Но опять же, область разумного часто содержит ряд возможностей, и
обязанность разумным образом выбирать из разнообразных возможностей не
вынуждает правоприменителя делать какой-либо особый выбор; скорее, она
открывает перед ним некий простор. «Таким образом, стандарт разумности,
примененный в двух подобных случаях, не обязательно приводит к идентичным
решениям».[104]
Представляется, что далее рассматривать вопрос о законности на
общем уровне становится невозможным. Необходимо перейти на уровень единичного.
Только там можно более или менее достоверно определить степень законности, но
не законности вообще, а конкретного правоприменительного акта.

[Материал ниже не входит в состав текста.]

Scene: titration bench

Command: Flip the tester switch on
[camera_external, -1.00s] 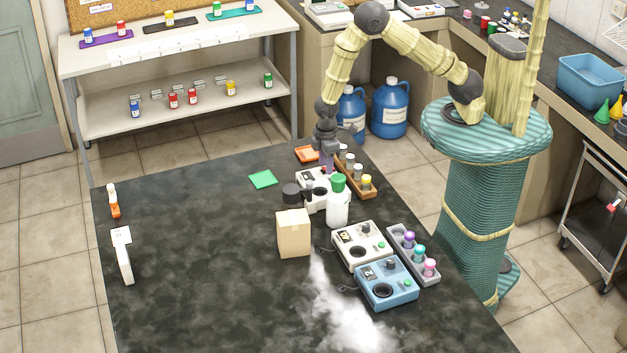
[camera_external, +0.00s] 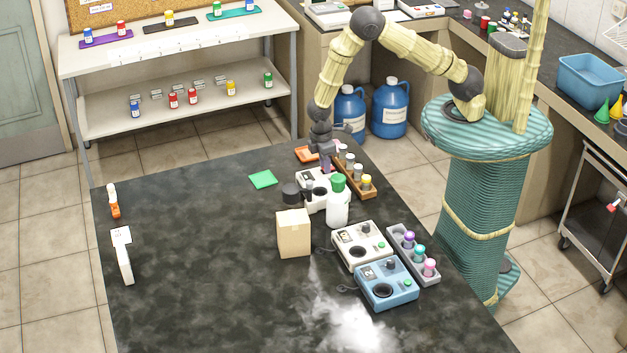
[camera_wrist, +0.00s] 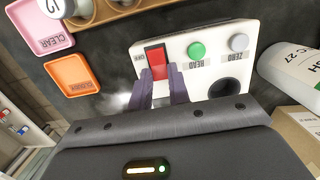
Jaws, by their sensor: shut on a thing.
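The white tester (camera_wrist: 210,50) under my gripper has a red rocker switch (camera_wrist: 156,62) in a dark frame, a green READ button (camera_wrist: 196,49) and a grey ZERO button (camera_wrist: 238,43). In the wrist view my gripper (camera_wrist: 162,82) has its two purple fingers close together at the near end of the red switch, shut on it. Which way the switch is tipped I cannot tell. In the outside view this tester (camera_external: 307,181) stands at the back of the dark table, partly hidden, with my gripper (camera_external: 325,165) pointing down onto it.
A white bottle with a green cap (camera_external: 338,207) and a cardboard box (camera_external: 293,235) stand close in front of the tester. A vial rack (camera_external: 354,179) is beside it. The table's left is mostly clear.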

Для иллюстрации изложенных выше суждений обратимся к примерам.
Статья 28 УПК РФ предусматривает возможность прекращения уголовного
преследования в связи с деятельным раскаянием. Следователь вправе прекратить
уголовное дело в отношении лица, против которого впервые осуществляется
уголовное преследование по подозрению или обвинению в совершении преступления
небольшой или средней тяжести, при наличии обстоятельств, указывающих на
деятельное раскаяние. Элементы деятельного раскаяния сформулированы в ч. 1 ст.

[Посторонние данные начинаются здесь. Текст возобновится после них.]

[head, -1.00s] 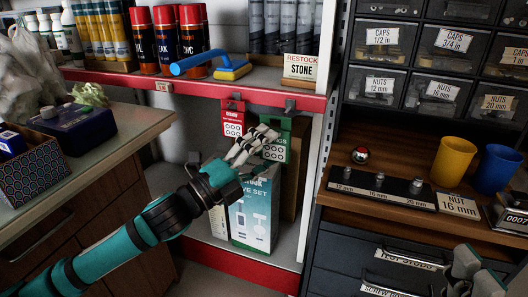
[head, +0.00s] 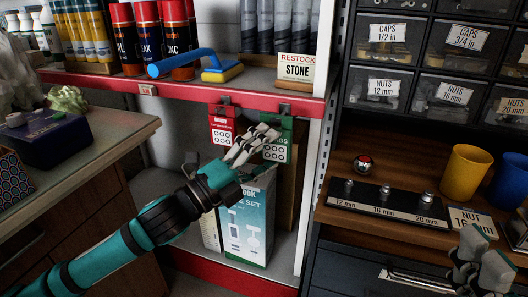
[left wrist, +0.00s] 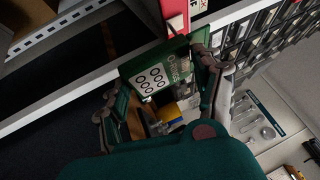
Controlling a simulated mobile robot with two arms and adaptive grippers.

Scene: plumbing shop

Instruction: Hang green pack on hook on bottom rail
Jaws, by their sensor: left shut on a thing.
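The green pack (head: 287,126), with a white panel of dark rings, is upright just below the red bottom rail (head: 180,91). My left gripper (head: 258,142) is shut on it from the left, and its fingers cover part of the pack. The pack also shows between the fingers in the left wrist view (left wrist: 152,80). A dark hook (head: 285,108) on the rail is at the pack's top edge; I cannot tell whether the pack hangs on it. My right gripper (head: 482,262) is at the lower right, apart from the pack; its jaw state is unclear.
A red pack (head: 222,128) hangs from another hook (head: 225,100) close to the left. A tall white and teal box (head: 250,225) stands on the shelf below. A grey upright (head: 325,130) is on the right.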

75 УК России: явка с повинной, способствование раскрытию преступления,
возмещение ущерба или заглаживание иным образом вреда, причиненного
преступлением.
В теории и на практике неразрешенным является вопрос: достаточно
ли для констатации деятельного раскаяния одного из перечисленных в ч. 1 ст. 75
УК действий или необходима их совокупность? Буквальное толкование этой правовой
нормы приводит к выводу, что для освобождения лица от уголовной ответственности
необходимо выполнение им всех перечисленных в законе действий. К такому выводу
пришли многие исследователи.[105]
Но есть и полярные, противоположные взгляды. Проанализируем две ситуации.
1. Если исходить из предложенного выше подхода о соотношении законного
и разумного при осуществлении усмотрения, то следователю в отдельно взятой ситуации необходимо рассуждать таким образом: «В законе
есть перечень условий, и только установленная (доказанная) их совокупность
позволит мне сделать выбор в решении вопроса об освобождении обвиняемого от уголовной
ответственности». В таких суждениях и проявляется строгий подход к определению
законности вариантов (в данном случае их два) решений и использование
разумности при выборе одного из них.
2. Ученый или правоприменитель, склонный к социологическому пониманию
права, может рассуждать, например, так: «Наличие всей совокупности означенных в
ч. 1 ст. 75 УК обстоятельств желательно, и на практике оно иногда встречается,
но было бы нереальным (и вредным) всегда возводить желаемое требование в
абсолют».[106]
Или несколько мягче: «Если обвиняемый совершил некоторые действия, указывающие
на деятельное раскаяние, но другие выполнить не мог по каким-либо причинам (в
том числе и объективным), он может быть освобожден от уголовной ответственности».
Какой же из этих ситуаций можно отдать предпочтение?
Первая – достаточно жесткая. Практикой она почти не
воспринималась. Исследователи утверждают, что из 260 изученных прекращенных
уголовных дел только четыре отвечали этим требованиям.[107] Вторая ситуация
выглядит гибкой, учитывающей большее число жизненных обстоятельств, она в
какой-то степени более гуманна и поддерживается правоприменительной практикой.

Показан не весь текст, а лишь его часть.